There were two classes in the day of Noah’s flood, those who were inside the ark, and those who were without;—two in the parable of the Gospel net, those who are called the good fish, and those who are called the bad; —two in the parable of the ten virgins, those who are described as wise, and those who are described as foolish;—two in the account of the judgment day, the sheep and the goats;—two sides of the throne, the right hand and the left;—two abodes when the last sentence has been passed, heaven and hell.

You attend church, perhaps.  You like good people.  You can distinguish between good preaching and bad. You think Protestantism true, and support it cordially.  You subscribe to religious societies.  You attend religious meetings.  You sometimes read religious books.  It is well: it is very well.  It is good: it is all very good.  It is more than can be said of many.  But still this is not a straightforward answer to my question,—Are you wheat or are you chaff?

Have you been born again?  Are you a new creature? Have you put off the old man, and put on the new?  Have you ever felt your sins, and repented of them?  Are you looking simply to Christ for pardon and life eternal?  Do you love Christ?  Do you serve Christ?

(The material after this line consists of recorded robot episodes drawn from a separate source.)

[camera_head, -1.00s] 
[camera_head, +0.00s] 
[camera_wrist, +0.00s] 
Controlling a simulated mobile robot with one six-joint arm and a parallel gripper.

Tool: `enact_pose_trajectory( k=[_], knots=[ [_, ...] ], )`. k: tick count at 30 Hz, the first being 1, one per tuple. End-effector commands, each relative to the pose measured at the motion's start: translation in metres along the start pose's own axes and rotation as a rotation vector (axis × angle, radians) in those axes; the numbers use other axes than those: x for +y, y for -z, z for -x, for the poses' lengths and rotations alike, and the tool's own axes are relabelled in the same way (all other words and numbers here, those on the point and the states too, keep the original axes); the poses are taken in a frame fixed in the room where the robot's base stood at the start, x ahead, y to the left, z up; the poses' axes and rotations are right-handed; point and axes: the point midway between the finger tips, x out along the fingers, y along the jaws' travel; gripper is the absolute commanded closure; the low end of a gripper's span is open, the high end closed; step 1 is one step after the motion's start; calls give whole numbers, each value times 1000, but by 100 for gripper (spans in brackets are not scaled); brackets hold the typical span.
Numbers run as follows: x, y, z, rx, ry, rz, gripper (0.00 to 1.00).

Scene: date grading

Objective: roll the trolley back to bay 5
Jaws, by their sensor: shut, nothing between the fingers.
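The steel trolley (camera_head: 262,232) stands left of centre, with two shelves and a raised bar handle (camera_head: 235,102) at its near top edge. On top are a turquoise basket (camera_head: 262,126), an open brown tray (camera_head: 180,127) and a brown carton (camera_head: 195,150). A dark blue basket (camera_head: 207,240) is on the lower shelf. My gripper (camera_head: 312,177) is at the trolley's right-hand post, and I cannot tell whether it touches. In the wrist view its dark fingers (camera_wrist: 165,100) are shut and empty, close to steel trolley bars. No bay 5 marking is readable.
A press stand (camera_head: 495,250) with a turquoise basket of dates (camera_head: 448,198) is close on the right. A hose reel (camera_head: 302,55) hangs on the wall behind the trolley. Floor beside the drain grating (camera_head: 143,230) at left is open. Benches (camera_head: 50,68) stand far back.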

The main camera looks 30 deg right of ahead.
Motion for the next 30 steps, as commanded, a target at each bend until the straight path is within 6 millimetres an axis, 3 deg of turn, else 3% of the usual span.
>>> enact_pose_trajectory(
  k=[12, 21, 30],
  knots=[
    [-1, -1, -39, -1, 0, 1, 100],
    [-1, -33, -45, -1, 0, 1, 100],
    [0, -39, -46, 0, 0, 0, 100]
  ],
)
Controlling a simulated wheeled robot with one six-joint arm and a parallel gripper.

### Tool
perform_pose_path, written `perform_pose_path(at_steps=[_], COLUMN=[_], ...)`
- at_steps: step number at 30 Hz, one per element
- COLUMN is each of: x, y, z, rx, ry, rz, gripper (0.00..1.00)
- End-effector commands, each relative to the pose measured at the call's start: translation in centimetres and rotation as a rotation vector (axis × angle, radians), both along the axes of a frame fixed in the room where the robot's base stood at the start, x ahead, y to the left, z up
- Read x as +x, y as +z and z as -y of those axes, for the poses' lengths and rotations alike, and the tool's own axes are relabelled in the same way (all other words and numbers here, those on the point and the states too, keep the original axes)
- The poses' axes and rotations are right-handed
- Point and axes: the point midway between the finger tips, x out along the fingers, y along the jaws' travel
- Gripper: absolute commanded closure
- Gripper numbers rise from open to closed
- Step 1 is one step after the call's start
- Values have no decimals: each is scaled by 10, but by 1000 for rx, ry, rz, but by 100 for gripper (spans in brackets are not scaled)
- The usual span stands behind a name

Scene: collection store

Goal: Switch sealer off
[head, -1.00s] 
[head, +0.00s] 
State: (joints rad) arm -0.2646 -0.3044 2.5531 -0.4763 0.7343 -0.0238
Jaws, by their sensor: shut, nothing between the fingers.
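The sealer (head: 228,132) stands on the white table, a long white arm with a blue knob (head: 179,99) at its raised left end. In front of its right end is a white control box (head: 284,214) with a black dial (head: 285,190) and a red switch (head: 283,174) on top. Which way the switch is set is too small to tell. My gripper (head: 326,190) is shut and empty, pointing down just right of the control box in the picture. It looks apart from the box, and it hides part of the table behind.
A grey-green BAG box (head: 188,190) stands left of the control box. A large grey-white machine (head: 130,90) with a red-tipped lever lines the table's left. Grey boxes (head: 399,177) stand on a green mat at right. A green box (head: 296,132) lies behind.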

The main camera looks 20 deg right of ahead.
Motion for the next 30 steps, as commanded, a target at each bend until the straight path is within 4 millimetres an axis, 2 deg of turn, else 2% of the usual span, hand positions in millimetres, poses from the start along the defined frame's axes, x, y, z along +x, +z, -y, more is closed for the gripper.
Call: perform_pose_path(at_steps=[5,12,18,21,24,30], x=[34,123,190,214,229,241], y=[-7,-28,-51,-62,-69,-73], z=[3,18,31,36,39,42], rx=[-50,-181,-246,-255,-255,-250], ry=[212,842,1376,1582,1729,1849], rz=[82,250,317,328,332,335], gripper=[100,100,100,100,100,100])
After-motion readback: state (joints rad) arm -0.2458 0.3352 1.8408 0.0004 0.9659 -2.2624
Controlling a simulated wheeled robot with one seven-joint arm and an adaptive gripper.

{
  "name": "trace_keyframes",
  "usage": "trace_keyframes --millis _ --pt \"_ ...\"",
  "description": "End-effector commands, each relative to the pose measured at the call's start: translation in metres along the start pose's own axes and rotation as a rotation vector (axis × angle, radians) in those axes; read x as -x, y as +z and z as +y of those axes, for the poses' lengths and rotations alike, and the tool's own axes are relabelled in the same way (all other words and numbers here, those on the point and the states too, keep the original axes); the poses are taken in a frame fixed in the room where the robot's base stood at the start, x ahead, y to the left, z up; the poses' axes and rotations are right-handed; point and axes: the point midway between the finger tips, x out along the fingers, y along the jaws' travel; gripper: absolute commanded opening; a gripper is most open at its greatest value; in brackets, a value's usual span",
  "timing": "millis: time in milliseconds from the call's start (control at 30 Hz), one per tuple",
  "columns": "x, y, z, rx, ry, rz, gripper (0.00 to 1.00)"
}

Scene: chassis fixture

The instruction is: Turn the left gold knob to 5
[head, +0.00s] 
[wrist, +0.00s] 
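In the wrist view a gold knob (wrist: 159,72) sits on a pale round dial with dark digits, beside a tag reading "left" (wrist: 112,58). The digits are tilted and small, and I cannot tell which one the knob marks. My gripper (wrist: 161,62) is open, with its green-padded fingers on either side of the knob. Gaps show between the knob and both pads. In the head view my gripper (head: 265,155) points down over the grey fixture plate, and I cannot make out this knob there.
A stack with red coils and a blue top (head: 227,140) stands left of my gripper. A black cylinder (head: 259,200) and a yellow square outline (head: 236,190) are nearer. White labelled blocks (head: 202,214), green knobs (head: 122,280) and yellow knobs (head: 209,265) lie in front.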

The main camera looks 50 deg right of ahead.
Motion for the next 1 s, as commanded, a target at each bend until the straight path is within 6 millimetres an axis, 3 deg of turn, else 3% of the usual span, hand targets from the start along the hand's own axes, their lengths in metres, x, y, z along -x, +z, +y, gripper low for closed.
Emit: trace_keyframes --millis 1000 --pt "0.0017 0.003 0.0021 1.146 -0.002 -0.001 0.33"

Do you loathe heart-sins, and fight against them?  Do you long for perfect holiness, and follow hard after it?  Have you come out from the world?  Do you delight in the Bible?  Do you wrestle in prayer?  Do you love Christ’s people?  Do you try to do good to the world?  Are you vile in your own eyes, and willing to take the lowest place?  Are you a Christian in business, tastes, tempers, and daily private habits,—on week-days, and by your own fireside? 

Oh, think, think, think on these things, and then perhaps you will be better able to tell the state of your soul.